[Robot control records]
--
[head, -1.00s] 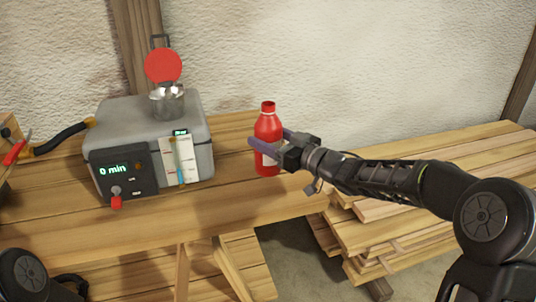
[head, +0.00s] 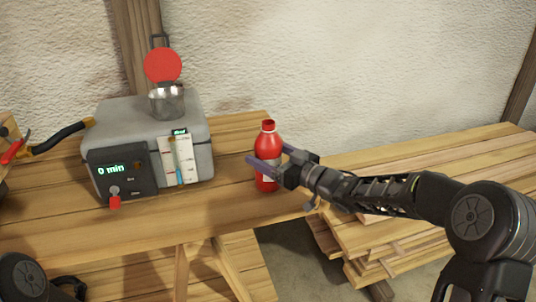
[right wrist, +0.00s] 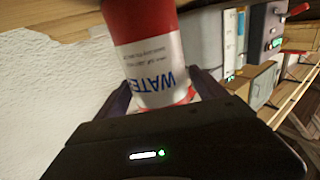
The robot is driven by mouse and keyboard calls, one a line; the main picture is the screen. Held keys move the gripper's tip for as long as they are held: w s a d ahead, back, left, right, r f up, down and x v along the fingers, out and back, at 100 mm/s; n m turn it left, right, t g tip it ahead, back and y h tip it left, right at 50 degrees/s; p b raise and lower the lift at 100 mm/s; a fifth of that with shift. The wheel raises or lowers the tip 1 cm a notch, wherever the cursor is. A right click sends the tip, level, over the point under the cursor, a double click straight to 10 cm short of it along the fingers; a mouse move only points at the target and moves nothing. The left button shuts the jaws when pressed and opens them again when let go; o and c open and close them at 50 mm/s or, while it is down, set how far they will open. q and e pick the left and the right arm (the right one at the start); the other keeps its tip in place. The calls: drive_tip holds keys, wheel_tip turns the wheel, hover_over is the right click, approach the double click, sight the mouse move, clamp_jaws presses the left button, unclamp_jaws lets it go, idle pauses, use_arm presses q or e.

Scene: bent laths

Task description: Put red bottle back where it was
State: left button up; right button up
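The red bottle (head: 267,141) with a white label is at the right end of the wooden bench in the head view, upright. My right gripper (head: 269,157) has its two purple fingers on either side of the bottle at label height and is shut on it. In the right wrist view, the bottle (right wrist: 148,48) is between the fingers, its label reading "WATER". I cannot tell for sure whether its base touches the bench. My left gripper is not in view.
A grey steam box (head: 194,113) with a "0 min" display, a red-tipped knob and a metal pot (head: 166,103) on top stands left of the bottle on the bench (head: 150,222). Stacked boards (head: 385,240) are at the right. Clamps lie at far left.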

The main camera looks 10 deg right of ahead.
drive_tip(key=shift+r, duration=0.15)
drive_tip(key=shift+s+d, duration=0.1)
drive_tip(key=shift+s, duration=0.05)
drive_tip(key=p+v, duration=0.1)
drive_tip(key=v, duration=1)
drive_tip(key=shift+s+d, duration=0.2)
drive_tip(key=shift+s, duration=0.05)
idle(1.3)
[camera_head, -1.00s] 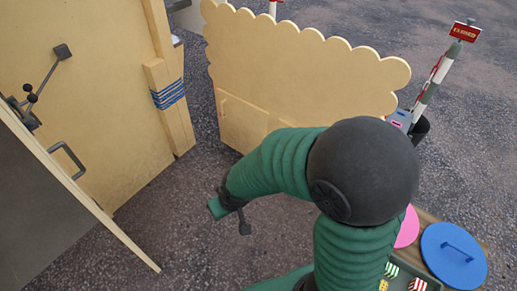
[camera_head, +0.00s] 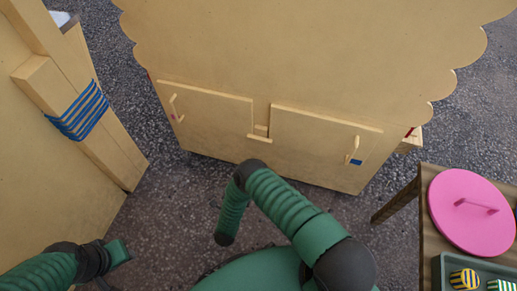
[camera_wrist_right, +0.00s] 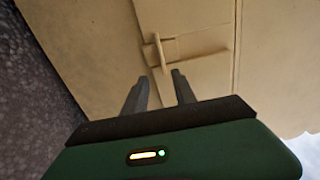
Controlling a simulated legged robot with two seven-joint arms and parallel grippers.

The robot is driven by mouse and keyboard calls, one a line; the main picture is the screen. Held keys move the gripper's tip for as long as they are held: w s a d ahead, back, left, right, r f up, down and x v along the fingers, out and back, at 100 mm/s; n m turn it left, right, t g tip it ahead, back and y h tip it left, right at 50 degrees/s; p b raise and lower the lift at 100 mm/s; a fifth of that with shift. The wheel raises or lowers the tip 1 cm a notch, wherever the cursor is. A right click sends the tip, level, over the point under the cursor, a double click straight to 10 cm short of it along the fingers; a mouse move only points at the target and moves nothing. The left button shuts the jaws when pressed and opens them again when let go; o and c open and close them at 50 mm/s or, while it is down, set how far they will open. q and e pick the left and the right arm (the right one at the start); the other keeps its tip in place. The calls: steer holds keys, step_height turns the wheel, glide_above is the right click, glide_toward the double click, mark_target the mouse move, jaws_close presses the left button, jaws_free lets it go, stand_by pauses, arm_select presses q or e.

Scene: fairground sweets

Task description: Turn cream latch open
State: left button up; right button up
--
▶ [WHAT IS ASKED]
Gather each line of the listing containing the word "Scene" and show it.

▶ [SOLUTION TO THE PROBLEM]
Scene: bent laths
Scene: fairground sweets

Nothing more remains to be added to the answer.